ゲームをやらなくなってしまった
森山智仁
ゲームをやらなくなってしまった
嘘である。
ウマ娘をやっている。600以上で星3出るってホントかねと疑いながら回している。遊技機業界での仕事が長いから確率の下振れには慣れっこのはずだがそれにしても出ない。一体どうなっているのか。
魅力的だと思うキャラは何かと話題のゴールドシップで、付き合いたいのはナイスネイチャ、正直付き合いたいのはマヤノトップガンである。ナイスネイチャの感じが一番一緒にいて疲れなさそうだしマヤノトップガンみたいな子にぐいぐい来られたら絶対楽しい。

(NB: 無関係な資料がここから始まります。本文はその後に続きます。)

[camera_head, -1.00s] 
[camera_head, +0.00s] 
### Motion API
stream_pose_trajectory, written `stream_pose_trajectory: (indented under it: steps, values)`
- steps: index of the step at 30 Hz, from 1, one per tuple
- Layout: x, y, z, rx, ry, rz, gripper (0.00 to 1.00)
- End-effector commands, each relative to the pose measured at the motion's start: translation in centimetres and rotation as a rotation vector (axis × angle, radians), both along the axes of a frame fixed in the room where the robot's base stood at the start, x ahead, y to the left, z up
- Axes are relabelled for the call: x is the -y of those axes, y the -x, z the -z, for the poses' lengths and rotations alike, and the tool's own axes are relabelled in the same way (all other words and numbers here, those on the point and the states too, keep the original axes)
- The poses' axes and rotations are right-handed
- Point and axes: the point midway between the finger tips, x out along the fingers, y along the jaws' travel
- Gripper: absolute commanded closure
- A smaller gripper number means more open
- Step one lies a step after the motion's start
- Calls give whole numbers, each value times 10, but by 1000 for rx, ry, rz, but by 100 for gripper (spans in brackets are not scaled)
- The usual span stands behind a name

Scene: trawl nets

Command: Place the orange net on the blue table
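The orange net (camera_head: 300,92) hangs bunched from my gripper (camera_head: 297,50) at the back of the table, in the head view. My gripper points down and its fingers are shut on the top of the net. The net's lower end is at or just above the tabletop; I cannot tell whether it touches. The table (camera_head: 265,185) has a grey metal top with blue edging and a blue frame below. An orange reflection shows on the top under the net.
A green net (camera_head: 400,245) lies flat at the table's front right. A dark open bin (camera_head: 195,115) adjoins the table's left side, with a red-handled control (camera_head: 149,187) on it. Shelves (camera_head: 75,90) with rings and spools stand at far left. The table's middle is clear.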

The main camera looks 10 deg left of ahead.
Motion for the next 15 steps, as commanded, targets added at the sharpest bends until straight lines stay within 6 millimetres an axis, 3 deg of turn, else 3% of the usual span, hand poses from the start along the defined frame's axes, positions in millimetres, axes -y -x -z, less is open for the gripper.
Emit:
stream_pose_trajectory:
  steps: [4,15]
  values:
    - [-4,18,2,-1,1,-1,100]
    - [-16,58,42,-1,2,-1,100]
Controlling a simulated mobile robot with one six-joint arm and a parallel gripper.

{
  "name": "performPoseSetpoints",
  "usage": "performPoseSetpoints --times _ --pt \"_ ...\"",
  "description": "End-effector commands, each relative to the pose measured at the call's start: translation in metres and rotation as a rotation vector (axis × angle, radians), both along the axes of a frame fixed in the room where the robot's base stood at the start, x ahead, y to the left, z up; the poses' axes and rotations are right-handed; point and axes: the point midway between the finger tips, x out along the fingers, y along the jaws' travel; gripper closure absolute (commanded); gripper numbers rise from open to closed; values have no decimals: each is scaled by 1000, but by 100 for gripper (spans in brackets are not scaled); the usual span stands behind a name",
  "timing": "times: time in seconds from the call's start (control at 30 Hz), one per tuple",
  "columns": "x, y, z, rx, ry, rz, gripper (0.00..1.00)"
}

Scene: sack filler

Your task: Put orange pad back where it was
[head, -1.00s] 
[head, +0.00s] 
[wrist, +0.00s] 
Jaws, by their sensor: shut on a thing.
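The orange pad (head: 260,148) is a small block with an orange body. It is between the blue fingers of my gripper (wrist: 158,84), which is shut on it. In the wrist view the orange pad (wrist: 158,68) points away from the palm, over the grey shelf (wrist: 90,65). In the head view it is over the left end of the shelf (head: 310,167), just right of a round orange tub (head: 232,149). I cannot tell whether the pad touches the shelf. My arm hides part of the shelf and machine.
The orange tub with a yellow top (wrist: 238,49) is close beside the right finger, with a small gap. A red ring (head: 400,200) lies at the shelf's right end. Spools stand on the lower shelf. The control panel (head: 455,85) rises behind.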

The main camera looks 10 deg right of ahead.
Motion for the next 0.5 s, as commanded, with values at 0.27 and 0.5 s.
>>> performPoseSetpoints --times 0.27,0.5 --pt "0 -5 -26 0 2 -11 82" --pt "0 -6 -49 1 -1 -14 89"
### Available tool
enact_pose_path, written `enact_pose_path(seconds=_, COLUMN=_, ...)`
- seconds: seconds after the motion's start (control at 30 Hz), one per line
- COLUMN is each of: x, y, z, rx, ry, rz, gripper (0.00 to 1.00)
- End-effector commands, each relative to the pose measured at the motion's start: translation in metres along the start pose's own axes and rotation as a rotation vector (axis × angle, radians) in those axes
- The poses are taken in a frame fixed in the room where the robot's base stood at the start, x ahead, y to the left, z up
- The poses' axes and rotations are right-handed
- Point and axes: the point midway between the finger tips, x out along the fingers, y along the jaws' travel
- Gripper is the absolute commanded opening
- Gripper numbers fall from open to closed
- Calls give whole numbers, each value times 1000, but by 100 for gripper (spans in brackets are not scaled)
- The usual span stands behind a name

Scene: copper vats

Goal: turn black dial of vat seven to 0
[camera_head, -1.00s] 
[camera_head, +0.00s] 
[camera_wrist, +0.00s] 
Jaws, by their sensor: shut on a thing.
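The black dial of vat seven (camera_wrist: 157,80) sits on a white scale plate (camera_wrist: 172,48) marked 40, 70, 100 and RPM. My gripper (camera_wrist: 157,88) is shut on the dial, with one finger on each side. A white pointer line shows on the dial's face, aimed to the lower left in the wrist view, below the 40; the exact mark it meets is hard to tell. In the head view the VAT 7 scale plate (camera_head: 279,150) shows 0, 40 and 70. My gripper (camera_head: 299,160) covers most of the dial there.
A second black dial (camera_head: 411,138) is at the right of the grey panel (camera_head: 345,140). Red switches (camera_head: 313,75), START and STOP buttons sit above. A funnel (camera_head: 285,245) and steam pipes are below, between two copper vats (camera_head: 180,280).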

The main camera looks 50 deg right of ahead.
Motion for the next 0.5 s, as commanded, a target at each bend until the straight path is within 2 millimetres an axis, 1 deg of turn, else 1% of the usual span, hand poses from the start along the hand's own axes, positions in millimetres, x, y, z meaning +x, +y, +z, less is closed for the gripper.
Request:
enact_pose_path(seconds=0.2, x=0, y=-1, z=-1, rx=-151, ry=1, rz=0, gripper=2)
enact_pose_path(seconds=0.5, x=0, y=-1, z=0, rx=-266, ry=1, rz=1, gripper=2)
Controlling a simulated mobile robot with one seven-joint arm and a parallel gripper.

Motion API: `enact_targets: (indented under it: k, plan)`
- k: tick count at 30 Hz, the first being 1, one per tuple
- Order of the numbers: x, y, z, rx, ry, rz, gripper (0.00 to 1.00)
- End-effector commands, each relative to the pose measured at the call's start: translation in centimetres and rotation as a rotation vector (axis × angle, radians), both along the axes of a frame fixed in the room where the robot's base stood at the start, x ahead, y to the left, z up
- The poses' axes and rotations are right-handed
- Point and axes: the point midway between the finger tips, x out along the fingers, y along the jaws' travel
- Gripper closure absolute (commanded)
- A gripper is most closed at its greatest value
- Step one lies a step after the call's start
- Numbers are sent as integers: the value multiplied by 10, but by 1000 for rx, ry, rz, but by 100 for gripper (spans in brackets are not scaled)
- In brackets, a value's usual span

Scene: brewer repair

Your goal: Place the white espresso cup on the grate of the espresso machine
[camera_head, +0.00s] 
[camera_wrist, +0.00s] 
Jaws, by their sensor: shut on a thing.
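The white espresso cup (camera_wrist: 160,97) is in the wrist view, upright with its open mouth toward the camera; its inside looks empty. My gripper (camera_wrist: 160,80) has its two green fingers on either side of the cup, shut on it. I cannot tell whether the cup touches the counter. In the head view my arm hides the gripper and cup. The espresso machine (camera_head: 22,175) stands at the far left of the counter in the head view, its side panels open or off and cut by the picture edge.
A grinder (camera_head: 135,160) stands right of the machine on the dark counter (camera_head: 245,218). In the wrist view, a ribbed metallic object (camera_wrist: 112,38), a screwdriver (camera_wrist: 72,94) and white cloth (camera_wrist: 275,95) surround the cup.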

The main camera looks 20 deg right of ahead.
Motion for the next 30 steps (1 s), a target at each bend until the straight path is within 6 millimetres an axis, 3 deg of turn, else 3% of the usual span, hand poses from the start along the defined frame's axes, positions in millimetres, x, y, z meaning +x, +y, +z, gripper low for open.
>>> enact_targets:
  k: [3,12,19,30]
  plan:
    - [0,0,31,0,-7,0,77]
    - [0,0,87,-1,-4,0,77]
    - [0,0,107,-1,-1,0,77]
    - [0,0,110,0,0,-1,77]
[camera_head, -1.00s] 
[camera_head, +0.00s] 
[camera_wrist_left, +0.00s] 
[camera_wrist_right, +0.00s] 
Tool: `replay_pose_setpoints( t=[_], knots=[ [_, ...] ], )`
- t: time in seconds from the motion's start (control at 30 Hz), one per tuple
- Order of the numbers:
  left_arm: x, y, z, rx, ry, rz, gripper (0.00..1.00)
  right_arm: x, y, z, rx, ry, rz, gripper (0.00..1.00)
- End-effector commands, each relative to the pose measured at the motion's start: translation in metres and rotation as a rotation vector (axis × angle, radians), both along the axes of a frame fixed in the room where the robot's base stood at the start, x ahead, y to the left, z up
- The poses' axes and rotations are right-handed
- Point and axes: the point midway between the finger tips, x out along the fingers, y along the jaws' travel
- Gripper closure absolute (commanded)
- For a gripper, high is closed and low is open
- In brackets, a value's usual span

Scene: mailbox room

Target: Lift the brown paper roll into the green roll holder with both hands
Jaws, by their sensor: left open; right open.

と、要は、ゲーム性もキャラクターもしっかり楽しんでいる。
あと、実はパズドラもやっている。何年も前にアンインストールしていたのだけれど、9周年のタイミングでふらりと再開(引き継ぎでなく再スタート)した。最初のガチャで引いたシラナキをずっと使っている。スキルと覚醒が噛み合っていて、人気のマーベルと相性が良い。呪術廻戦コラボが始まったら貯めた石を使い切ろうと思っている。
そんな感じで、やっているスマホゲーはある。
しかし、熱心とは程遠い。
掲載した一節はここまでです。